Kediri (tahukediri.id) – Warna ungu yang mencolok tampak membalut tubuh Wali Kota Kediri Vinanda Prameswati dan Wakil Wali Kota KH Qowimuddin Thoha saat mereka melangkah mantap dalam sebuah acara peluncuran yang sarat makna.
Di tengah program kerja 100 hari pertamanya, Mbak Wali, sapaan akrab Vinanda Prameswati memperkenalkan pakaian khas Kota Kediri sebagai simbol identitas, sejarah, sekaligus penggerak ekonomi lokal.
Busana daerah tersebut tak hanya menampilkan kekayaan visual berupa motif tenun ikat, tetapi juga menggambarkan kedalaman filosofi dari sebuah kota yang berdiri di antara dua gunung dan dialiri Sungai Brantas.
Kepala Dinas Kebudayaan, Pariwisata, Pemuda, dan Olahraga Kota Kediri, Zachri Ahmad, menegaskan bahwa peluncuran ini merupakan langkah nyata pelestarian warisan budaya tak benda Indonesia.
“Filosofinya pakaian khas ini adalah kita selaku pemerintah melakukan pengembangan terhadap warisan budaya tak benda.
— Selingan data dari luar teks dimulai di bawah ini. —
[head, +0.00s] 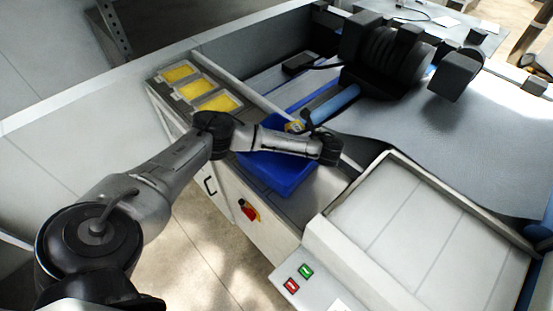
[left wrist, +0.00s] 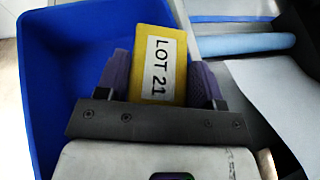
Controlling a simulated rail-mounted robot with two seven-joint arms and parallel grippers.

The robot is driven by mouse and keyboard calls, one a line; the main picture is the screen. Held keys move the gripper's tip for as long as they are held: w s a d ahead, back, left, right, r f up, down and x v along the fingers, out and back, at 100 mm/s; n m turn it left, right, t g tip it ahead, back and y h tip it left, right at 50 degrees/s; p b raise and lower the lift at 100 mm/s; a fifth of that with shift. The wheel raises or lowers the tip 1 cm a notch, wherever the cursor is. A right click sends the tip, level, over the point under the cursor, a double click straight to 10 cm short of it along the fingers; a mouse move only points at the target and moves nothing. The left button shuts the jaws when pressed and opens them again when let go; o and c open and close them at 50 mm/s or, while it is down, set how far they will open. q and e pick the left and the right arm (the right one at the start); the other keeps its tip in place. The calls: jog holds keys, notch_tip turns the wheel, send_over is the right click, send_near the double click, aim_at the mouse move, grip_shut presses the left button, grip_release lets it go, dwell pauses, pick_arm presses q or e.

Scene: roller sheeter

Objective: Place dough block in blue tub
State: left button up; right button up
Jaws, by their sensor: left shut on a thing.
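My left gripper (head: 298,128) is mostly hidden behind its own forearm in the head view. In the left wrist view its two purple-grey fingers (left wrist: 160,82) are shut on a yellow dough block (left wrist: 166,42) with a white label reading "LOT 21". A bit of the yellow block (head: 293,127) also shows in the head view. The blue tub (head: 272,172) stands on the counter under my forearm, partly covered by it. In the left wrist view the tub (left wrist: 50,100) lies left of and below the block. Its exact height above the tub is unclear. My right gripper is out of view.
Three shallow trays with yellow contents (head: 197,87) sit left of the tub. A blue roller (head: 335,104) and dark machine parts (head: 385,52) stand close behind the gripper. A red knob (head: 248,211) is on the cabinet front. A pale belt (head: 415,225) lies at right.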

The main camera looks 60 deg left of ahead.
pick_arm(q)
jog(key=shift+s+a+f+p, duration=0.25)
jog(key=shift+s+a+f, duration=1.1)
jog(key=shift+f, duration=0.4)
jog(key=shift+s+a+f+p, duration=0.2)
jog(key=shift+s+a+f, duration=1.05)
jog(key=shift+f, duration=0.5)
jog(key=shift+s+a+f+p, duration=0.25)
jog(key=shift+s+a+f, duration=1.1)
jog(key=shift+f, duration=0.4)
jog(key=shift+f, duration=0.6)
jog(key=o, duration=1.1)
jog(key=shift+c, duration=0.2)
Tenun ikat ini merupakan salah satu warisan budaya tak benda Indonesia yang sudah ditetapkan oleh Menristekdikti Tahun 2022. Sehingga kita kembangkan,” ungkap Zachri.
Motif tirto dan motif telur ceplok menjadi dua elemen utama dalam desain pakaian tersebut. Tirto melambangkan unsur air, sedangkan telur ceplok merepresentasikan kekayaan pola tradisional masyarakat. Keduanya dipilih tidak sembarangan, melainkan hasil riset mendalam bersama akademisi sejarah dan pelestari budaya lokal.
Pemilihan warna ungu pun bukan tanpa alasan. Dalam Kidung Harsawijaya, warna ini disebut sebagai warna pilihan para raja Kediri pada masa lalu. Kini, ungu menjadi benang merah yang menghubungkan masa kejayaan sejarah dengan semangat modernitas dalam wujud pakaian khas.
“Sisi lain pengembangan warisan budaya ini adalah untuk meningkatkan pertumbuhan ekonomi para pengrajin. Penjahit di Kota Kediri, terus para pelaku usaha pengrajin udeng di Kediri,” lanjut Zachri.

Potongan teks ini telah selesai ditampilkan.